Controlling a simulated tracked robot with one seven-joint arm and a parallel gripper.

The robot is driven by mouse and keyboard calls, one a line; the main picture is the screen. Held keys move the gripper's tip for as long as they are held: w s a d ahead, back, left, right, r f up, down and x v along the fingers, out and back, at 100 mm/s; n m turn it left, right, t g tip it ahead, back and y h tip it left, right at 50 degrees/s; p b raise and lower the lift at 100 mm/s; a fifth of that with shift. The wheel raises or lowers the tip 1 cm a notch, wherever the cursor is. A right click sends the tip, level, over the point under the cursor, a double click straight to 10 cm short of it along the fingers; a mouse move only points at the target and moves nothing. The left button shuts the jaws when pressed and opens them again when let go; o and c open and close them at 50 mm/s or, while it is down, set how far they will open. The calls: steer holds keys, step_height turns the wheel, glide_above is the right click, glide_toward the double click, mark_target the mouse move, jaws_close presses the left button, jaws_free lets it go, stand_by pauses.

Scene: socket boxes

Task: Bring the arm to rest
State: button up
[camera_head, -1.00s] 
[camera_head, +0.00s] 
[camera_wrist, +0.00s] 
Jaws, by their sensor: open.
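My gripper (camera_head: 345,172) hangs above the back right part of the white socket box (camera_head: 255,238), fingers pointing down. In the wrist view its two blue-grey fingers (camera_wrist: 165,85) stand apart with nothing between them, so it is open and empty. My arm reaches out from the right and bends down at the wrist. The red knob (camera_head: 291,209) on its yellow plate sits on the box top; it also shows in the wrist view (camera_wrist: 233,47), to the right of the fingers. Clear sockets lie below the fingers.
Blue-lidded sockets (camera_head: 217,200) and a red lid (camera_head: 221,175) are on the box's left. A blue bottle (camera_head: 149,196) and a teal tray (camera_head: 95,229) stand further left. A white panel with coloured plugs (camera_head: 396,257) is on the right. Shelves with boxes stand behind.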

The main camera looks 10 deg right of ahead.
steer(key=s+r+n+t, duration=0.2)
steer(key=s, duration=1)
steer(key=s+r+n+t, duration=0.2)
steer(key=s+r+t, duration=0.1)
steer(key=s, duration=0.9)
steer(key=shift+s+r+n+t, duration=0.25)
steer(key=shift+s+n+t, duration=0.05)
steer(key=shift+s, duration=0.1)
========================
## What to work on
Reproduce the whole listing word for word.

## Answer to the problem
Controlling a simulated tracked robot with one seven-joint arm and a parallel gripper.

The robot is driven by mouse and keyboard calls, one a line; the main picture is the screen. Held keys move the gripper's tip for as long as they are held: w s a d ahead, back, left, right, r f up, down and x v along the fingers, out and back, at 100 mm/s; n m turn it left, right, t g tip it ahead, back and y h tip it left, right at 50 degrees/s; p b raise and lower the lift at 100 mm/s; a fifth of that with shift. The wheel raises or lowers the tip 1 cm a notch, wherever the cursor is. A right click sends the tip, level, over the point under the cursor, a double click straight to 10 cm short of it along the fingers; a mouse move only points at the target and moves nothing. The left button shuts the jaws when pressed and opens them again when let go; o and c open and close them at 50 mm/s or, while it is down, set how far they will open. The calls: steer holds keys, step_height turns the wheel, glide_above is the right click, glide_toward the double click, mark_target the mouse move, jaws_close presses the left button, jaws_free lets it go, stand_by pauses.

Scene: socket boxes

Task: Bring the arm to rest
State: button up
[camera_head, -1.00s] 
[camera_head, +0.00s] 
[camera_wrist, +0.00s] 
Jaws, by their sensor: open.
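My gripper (camera_head: 345,172) hangs above the back right part of the white socket box (camera_head: 255,238), fingers pointing down. In the wrist view its two blue-grey fingers (camera_wrist: 165,85) stand apart with nothing between them, so it is open and empty. My arm reaches out from the right and bends down at the wrist. The red knob (camera_head: 291,209) on its yellow plate sits on the box top; it also shows in the wrist view (camera_wrist: 233,47), to the right of the fingers. Clear sockets lie below the fingers.
Blue-lidded sockets (camera_head: 217,200) and a red lid (camera_head: 221,175) are on the box's left. A blue bottle (camera_head: 149,196) and a teal tray (camera_head: 95,229) stand further left. A white panel with coloured plugs (camera_head: 396,257) is on the right. Shelves with boxes stand behind.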

The main camera looks 10 deg right of ahead.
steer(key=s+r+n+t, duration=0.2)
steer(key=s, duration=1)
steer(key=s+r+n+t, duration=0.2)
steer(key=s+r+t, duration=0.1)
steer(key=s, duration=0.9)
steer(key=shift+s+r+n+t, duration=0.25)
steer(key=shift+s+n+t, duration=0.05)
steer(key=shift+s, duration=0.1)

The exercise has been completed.